**Written request**
Begin the copy at the line containing "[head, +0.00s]" and end it at the final line of the material below, reproducing each line exactly, without images.
<<<<
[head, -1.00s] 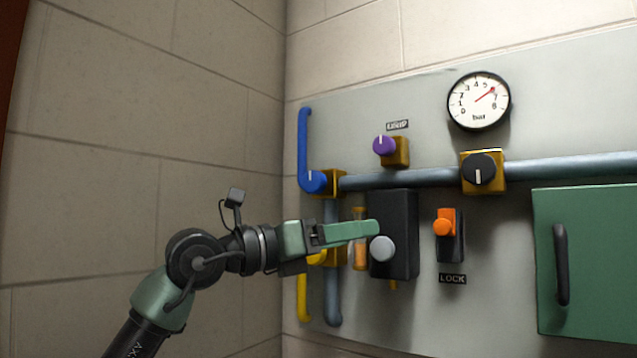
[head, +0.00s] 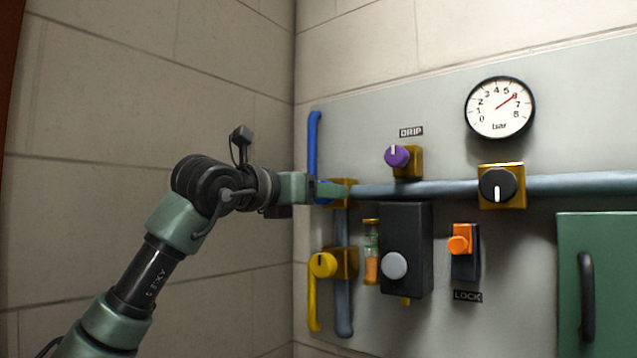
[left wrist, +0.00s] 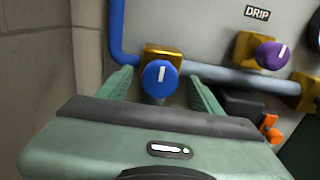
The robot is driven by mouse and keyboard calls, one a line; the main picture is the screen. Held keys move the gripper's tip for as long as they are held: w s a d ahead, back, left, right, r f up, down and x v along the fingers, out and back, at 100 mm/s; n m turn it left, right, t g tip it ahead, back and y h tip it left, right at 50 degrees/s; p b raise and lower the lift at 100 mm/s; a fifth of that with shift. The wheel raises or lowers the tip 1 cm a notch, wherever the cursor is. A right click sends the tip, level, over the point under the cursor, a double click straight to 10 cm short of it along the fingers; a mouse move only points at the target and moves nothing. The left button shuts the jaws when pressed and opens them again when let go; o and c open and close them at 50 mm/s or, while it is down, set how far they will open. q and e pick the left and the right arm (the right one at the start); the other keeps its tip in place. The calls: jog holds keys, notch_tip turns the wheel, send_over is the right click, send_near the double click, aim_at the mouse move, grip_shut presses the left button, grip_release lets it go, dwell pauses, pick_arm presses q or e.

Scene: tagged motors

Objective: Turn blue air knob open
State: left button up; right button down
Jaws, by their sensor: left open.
>>>>
**Answer in full**
[head, +0.00s] 
[left wrist, +0.00s] 
The robot is driven by mouse and keyboard calls, one a line; the main picture is the screen. Held keys move the gripper's tip for as long as they are held: w s a d ahead, back, left, right, r f up, down and x v along the fingers, out and back, at 100 mm/s; n m turn it left, right, t g tip it ahead, back and y h tip it left, right at 50 degrees/s; p b raise and lower the lift at 100 mm/s; a fifth of that with shift. The wheel raises or lowers the tip 1 cm a notch, wherever the cursor is. A right click sends the tip, level, over the point under the cursor, a double click straight to 10 cm short of it along the fingers; a mouse move only points at the target and moves nothing. The left button shuts the jaws when pressed and opens them again when let go; o and c open and close them at 50 mm/s or, while it is down, set how far they will open. q and e pick the left and the right arm (the right one at the start); the other keeps its tip in place. The calls: jog holds keys, notch_tip turns the wheel, send_over is the right click, send_near the double click, aim_at the mouse move, grip_shut presses the left button, grip_release lets it go, dwell pauses, pick_arm presses q or e.

Scene: tagged motors

Objective: Turn blue air knob open
State: left button up; right button down
Jaws, by their sensor: left open.

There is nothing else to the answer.